## EXERCISE TASK
Leaving out all pictures, please print only the lines from the one containing "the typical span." through the one containing "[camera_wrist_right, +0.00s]".

Robot episode data

□ □ □ □ □

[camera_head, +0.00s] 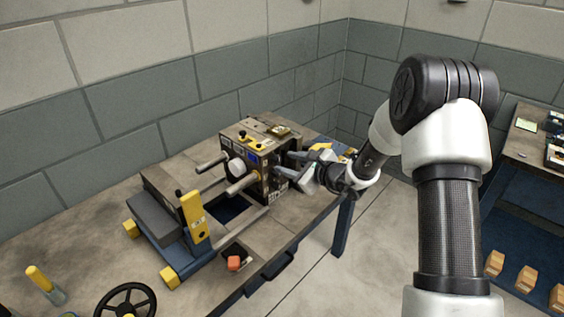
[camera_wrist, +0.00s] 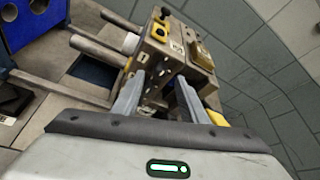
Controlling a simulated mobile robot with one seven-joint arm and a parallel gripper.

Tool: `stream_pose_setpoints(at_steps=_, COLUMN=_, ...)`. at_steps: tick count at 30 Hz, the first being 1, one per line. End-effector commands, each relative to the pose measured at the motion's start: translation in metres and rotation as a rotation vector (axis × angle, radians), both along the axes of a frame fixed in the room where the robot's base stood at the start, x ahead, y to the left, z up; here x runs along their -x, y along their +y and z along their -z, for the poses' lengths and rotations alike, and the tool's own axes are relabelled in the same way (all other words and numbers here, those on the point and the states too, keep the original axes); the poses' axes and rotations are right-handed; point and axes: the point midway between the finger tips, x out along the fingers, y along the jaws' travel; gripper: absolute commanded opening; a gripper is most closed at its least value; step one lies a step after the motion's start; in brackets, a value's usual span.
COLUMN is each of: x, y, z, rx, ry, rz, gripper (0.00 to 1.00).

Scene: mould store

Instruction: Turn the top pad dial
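A beige and black boxy machine unit (camera_head: 252,157) stands on the bench; it also shows in the wrist view (camera_wrist: 166,47). Its top carries black and yellow knobs (camera_head: 243,134) and a yellow pad-like piece (camera_head: 280,130), also in the wrist view (camera_wrist: 201,53). Small fittings and labels cover its side faces; I cannot tell which is the top pad dial. My gripper (camera_head: 284,163) is at the unit's right side, fingers pointing at it. In the wrist view my gripper (camera_wrist: 159,78) has its fingers spread apart, with the unit's dark side face between and beyond them. Contact is unclear.
Metal bars and a white round piece (camera_head: 236,169) project from the unit's left side. A block wall (camera_head: 150,60) stands behind. Another bench (camera_head: 525,145) is at right.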

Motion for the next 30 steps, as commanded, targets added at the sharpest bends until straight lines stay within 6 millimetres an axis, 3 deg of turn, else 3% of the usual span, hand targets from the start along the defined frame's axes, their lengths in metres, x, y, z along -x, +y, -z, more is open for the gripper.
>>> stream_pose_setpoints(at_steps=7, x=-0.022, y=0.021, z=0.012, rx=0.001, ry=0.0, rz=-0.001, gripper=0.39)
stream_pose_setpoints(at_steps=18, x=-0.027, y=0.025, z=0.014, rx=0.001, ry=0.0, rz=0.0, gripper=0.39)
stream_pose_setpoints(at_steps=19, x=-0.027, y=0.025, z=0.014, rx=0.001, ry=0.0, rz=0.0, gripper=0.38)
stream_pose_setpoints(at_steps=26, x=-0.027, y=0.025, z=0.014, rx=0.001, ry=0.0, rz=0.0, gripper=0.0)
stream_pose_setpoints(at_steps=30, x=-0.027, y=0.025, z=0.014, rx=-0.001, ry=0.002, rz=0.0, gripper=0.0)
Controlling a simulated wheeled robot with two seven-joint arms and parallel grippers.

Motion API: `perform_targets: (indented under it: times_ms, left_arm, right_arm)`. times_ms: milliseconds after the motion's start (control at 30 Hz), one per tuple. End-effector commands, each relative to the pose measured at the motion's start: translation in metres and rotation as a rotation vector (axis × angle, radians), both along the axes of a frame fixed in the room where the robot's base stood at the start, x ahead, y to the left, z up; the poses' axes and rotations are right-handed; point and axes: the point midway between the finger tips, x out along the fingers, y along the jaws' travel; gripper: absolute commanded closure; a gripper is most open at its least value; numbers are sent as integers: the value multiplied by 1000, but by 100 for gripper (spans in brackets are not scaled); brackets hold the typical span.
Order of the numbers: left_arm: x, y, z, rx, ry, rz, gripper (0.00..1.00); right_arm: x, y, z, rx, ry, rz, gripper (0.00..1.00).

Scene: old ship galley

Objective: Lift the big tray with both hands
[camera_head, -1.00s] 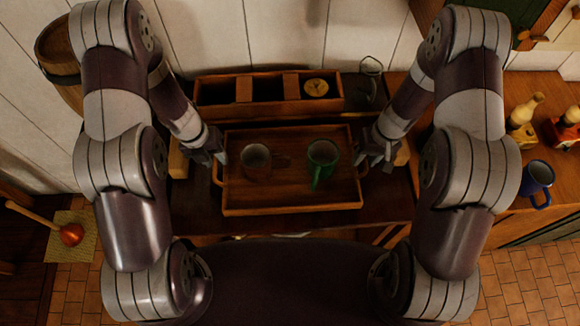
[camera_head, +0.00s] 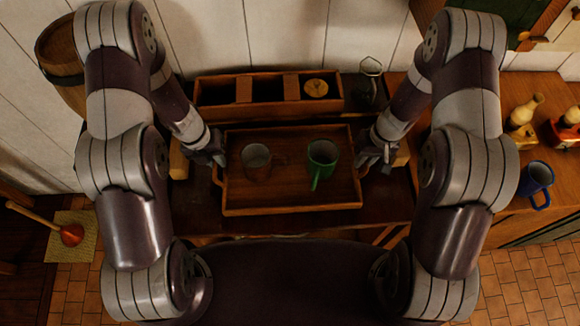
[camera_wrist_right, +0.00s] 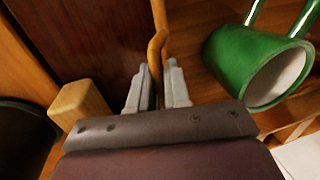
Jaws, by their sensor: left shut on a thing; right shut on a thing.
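The big wooden tray (camera_head: 290,206) lies in the middle of the counter in the head view. A brown mug (camera_head: 257,163) and a green mug (camera_head: 321,163) stand on it. My left gripper (camera_head: 219,163) is at the tray's left side, shut on its left handle, which the fingers partly hide. My right gripper (camera_head: 366,164) is at the right side. In the right wrist view its two fingers (camera_wrist_right: 158,88) are shut on the tray's right handle (camera_wrist_right: 157,48). The green mug (camera_wrist_right: 252,66) is close by on the right there.
A wooden box with compartments (camera_head: 243,109) stands behind the tray, holding a round yellowish thing (camera_head: 316,88). A glass lantern-like item (camera_head: 370,82) is at its right. A wooden block (camera_wrist_right: 80,104) is beside my right gripper.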

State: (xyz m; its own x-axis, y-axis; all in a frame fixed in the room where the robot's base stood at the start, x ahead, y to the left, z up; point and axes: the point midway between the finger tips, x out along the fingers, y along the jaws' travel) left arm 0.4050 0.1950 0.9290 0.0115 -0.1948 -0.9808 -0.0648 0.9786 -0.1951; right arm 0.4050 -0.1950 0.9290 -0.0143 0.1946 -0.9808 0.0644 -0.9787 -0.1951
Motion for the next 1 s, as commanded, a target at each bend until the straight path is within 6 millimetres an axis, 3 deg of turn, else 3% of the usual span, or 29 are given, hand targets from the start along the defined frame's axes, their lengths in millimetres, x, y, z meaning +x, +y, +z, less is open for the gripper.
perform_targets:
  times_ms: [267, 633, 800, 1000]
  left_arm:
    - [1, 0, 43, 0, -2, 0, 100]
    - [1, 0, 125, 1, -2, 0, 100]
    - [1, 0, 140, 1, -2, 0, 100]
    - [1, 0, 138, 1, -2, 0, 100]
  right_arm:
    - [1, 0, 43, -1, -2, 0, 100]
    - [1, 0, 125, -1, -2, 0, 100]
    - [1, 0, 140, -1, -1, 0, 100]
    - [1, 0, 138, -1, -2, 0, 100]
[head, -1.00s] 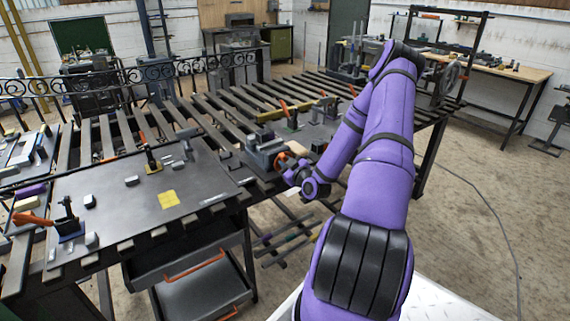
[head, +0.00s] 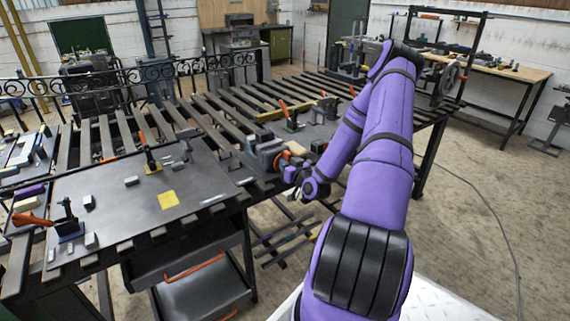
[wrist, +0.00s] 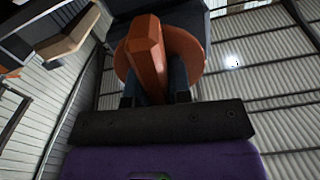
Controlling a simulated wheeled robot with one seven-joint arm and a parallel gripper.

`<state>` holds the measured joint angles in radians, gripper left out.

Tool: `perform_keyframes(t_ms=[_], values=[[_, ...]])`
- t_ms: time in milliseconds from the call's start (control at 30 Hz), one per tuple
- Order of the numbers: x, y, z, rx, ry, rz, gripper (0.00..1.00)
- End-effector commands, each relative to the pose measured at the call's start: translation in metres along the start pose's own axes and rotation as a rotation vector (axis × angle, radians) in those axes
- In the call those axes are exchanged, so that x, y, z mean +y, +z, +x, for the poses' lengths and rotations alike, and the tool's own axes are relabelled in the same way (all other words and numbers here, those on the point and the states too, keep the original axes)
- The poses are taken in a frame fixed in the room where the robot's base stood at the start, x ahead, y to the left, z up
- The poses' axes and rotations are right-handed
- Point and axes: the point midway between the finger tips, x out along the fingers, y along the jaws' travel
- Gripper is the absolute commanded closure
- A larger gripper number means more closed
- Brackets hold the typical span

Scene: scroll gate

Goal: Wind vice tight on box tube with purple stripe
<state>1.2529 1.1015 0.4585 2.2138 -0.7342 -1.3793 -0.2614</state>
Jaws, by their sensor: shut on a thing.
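The grey vice (head: 264,151) stands at the front edge of the slatted bench, with an orange round handle (head: 283,158) on its right side. In the wrist view the orange handle (wrist: 184,48) is a disc with a raised bar across it. My gripper (head: 290,170) is at the handle, its dark fingers (wrist: 151,88) shut on the bar from both sides. A tan block-like piece (wrist: 74,32) shows at upper left in the wrist view; I cannot tell what it is. I cannot make out a box tube with a purple stripe in the vice jaws.
A dark plate (head: 120,205) with clamps, small blocks and a yellow square (head: 168,200) lies left of the vice. An orange-handled clamp (head: 292,122) stands behind it. A drawer cart (head: 200,275) is under the bench. Open floor (head: 470,220) lies at right.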

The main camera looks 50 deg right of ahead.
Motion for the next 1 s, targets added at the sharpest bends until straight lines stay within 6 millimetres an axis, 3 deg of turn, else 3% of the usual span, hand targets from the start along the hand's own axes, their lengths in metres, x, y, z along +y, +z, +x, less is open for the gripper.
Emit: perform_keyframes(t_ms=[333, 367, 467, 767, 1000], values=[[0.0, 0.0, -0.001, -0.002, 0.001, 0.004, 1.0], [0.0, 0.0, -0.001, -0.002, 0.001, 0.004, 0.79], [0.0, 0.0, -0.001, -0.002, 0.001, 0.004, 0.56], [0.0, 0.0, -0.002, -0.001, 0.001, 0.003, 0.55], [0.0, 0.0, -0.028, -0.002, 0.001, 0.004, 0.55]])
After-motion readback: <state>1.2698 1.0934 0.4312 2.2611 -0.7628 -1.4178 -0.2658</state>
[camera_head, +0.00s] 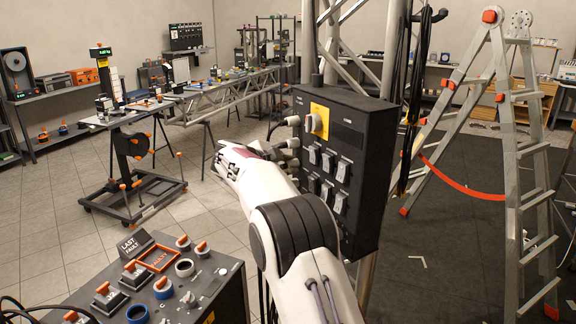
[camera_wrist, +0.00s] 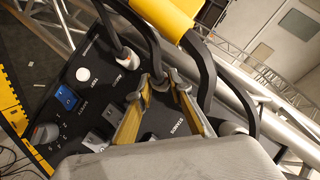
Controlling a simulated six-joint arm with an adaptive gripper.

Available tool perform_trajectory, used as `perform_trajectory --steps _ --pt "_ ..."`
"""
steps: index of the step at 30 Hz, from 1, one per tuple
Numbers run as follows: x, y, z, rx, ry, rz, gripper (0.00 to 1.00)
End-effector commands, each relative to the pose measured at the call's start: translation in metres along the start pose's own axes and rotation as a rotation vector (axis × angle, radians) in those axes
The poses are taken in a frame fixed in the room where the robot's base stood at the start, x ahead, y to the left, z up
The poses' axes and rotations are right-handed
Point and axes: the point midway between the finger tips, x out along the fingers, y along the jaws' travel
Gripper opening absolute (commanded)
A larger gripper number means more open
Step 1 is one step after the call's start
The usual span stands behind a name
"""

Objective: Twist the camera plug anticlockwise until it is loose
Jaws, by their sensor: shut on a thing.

□ □ □ □ □

## EXERCISE ANSWER
Motion API: `perform_targets: (indented under it: times_ms, left_arm, right_arm)`. times_ms: milliseconds after the motion's start (control at 30 Hz), one per tuple. End-effector commands, each relative to the pose measured at the motion's start: translation in metres and rotation as a rotation vector (axis × angle, radians), both along the axes of a frame fixed in the room where the robot's base stood at the start, x ahead, y to the left, z up; the poses' axes and rotations are right-handed; point and axes: the point midway between the finger tips, x out along the fingers, y along the jaws' travel; gripper: absolute commanded closure; a gripper is most open at its least value; numbers are sent as integers: the value multiplied by 1000, but by 100 for gripper (spans in brackets are not scaled); brackets hold the typical span.
Order of the numbers: left_arm: x, y, z, rx, ry, rz, gripper (0.00..1.00); right_arm: x, y, z, rx, ry, rz, gripper (0.00..1.00).

Scene: old ship galley

Objective: Lift the big tray with both hands
[camera_head, -1.00s] 
[camera_head, +0.00s] 
[camera_wrist_right, +0.00s] 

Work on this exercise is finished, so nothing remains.